HAS THE GOP COMPLETELY FORGOTTEN 2001 TO 2009?…. It was a hard-to-forget treasure from the 2008 presidential campaign — South Carolina Gov. Mark Sanford (R), a leading candidate at the time for the Republican presidential ticket, was asked on CNN to name any differences between George W. Bush and John McCain. He couldn’t.
Maybe now would be a good time to start asking Republican congressional candidates the same question.
On “Meet the Press” yesterday, NRCC Chairman Pete Sessions (R-Texas) was asked about what Republicans would do with a majority. After struggling badly to think of anything substantive, he eventually said, “We need to go back to the exact same agenda that is empowering the free enterprise system rather than diminish it.”
“We need to go back to the exact same agenda.” In context, the agenda Sessions seems to want “to go back to” was that of the Bush/Cheney administration and the Republican Congress.
Indeed, GOP leaders are not only urging a return to failed Bush policies, they’re even praising the failed former president.
The chairmen of the two Republican campaign committees defended the presidency of George W. Bush in television appearances over the weekend, a preview of the GOP’s planned pushback against expected Democratic attacks on the last president.

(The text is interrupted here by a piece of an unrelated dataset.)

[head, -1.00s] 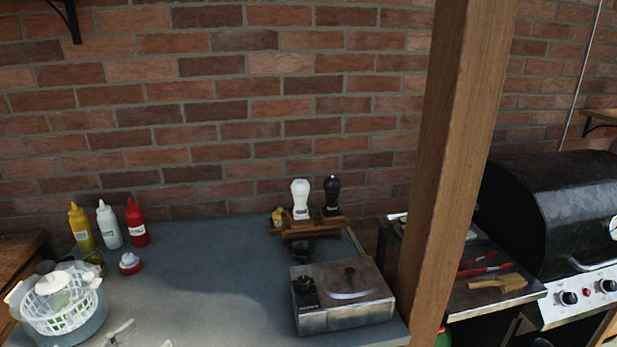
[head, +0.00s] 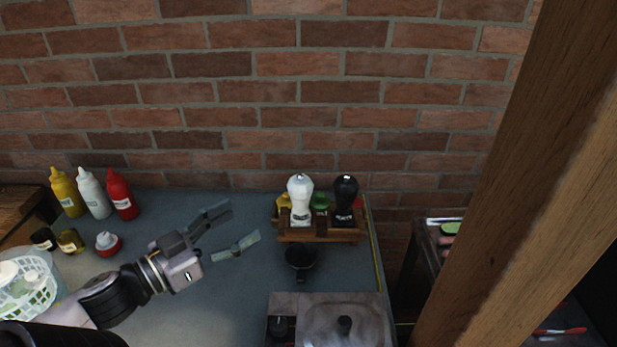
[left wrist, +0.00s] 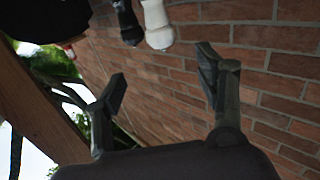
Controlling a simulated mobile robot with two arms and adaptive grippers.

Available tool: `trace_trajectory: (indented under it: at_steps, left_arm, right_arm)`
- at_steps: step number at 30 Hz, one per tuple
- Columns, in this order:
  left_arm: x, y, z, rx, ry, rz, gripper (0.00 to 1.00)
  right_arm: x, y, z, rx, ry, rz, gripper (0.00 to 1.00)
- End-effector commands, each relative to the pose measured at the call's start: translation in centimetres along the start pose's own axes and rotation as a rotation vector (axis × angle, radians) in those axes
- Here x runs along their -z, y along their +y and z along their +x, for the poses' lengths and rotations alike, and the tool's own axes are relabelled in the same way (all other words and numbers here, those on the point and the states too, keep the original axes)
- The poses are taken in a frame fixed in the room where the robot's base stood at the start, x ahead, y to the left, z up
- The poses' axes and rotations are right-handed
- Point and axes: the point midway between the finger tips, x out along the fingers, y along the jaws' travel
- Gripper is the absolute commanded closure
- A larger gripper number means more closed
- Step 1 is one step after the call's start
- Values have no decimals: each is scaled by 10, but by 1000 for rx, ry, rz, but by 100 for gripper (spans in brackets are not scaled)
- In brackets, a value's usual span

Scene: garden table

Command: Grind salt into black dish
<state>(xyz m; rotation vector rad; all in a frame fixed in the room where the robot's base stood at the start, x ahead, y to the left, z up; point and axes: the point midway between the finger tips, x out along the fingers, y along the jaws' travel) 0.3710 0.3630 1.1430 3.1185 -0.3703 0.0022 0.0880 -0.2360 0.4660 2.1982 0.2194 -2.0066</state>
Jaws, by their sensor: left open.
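A white grinder (head: 300,200) stands upright in a wooden rack (head: 320,236) at the back of the table, with a black grinder (head: 345,202) to its right. A small black dish (head: 300,257) sits on the table in front of the rack. My left gripper (head: 235,230) is open and empty, left of the rack and dish, with its fingers pointing toward the rack. In the left wrist view the open fingers (left wrist: 165,90) have nothing between them; the white grinder (left wrist: 157,24) and black grinder (left wrist: 127,22) show beyond, at the top. My right gripper is not in view.
A metal burner box (head: 335,320) stands in front of the dish. Yellow, white and red squeeze bottles (head: 122,194) stand at the back left, with small jars and a white basket (head: 35,290) nearer. A wooden post (head: 530,180) rises at the right.

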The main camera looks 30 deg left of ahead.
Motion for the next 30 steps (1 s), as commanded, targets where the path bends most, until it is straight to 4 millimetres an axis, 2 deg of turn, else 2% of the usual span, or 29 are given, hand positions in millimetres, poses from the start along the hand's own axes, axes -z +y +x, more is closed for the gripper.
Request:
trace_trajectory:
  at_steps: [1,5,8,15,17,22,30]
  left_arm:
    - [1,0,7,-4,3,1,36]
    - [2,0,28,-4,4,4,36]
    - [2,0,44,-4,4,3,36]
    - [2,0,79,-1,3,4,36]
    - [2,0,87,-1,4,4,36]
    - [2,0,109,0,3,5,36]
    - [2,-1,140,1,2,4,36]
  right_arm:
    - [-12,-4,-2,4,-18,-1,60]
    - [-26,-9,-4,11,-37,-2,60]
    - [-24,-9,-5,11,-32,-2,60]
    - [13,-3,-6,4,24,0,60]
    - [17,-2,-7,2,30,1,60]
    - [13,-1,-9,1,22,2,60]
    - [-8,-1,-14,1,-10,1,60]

“People had jobs when Republicans were not only in charge but George Bush was there,” said National Republican Congressional Committee Chairman Pete Sessions (Texas) during an interview on NBC’s “Meet the Press”.
John Cornyn, chairman of the National Republican Senatorial Committee, told C-SPAN’s “Newsmakers” program that “Bush’s stock has gone up a lot since he left office,” adding: “I think a lot people are looking back with more fondness on President Bush’s administration, and I think history will treat him well.”
To be sure, we’ve heard some of this before. Texas Gov. Rick Perry (R) said in April that Bush “will go down as a very, very good president,” adding that the former president deserves support from anyone “who is not a rank political hack.” Around the same time, former Rep. J.C. Watts (R-Okla.) was roundly applauded when he praised Bush at the Southern Republican Leadership Conference this month. There’s even been some talk in GOP circles of a “Bush Restoration Project.”
But Republican committee chairmen like Sessions and Cornyn are supposed to know better. Indeed, the entire campaign is quickly becoming inexplicable.
In recent weeks, we’ve seen high-profile Republicans urge the party to return to Bush’s economic agenda, Bush’s Social Security agenda, Bush’s tax policies, and Bush’s regulatory agenda.
With just four months to go before the midterm elections, Republican candidates seem to seriously believe if we just go back to the policies that failed miserably, and created our current mess(es), we’ll all be better off. Dems have been trying to push this argument for months, and for some reason, the GOP now appears intent to help. It seems more than a little risky.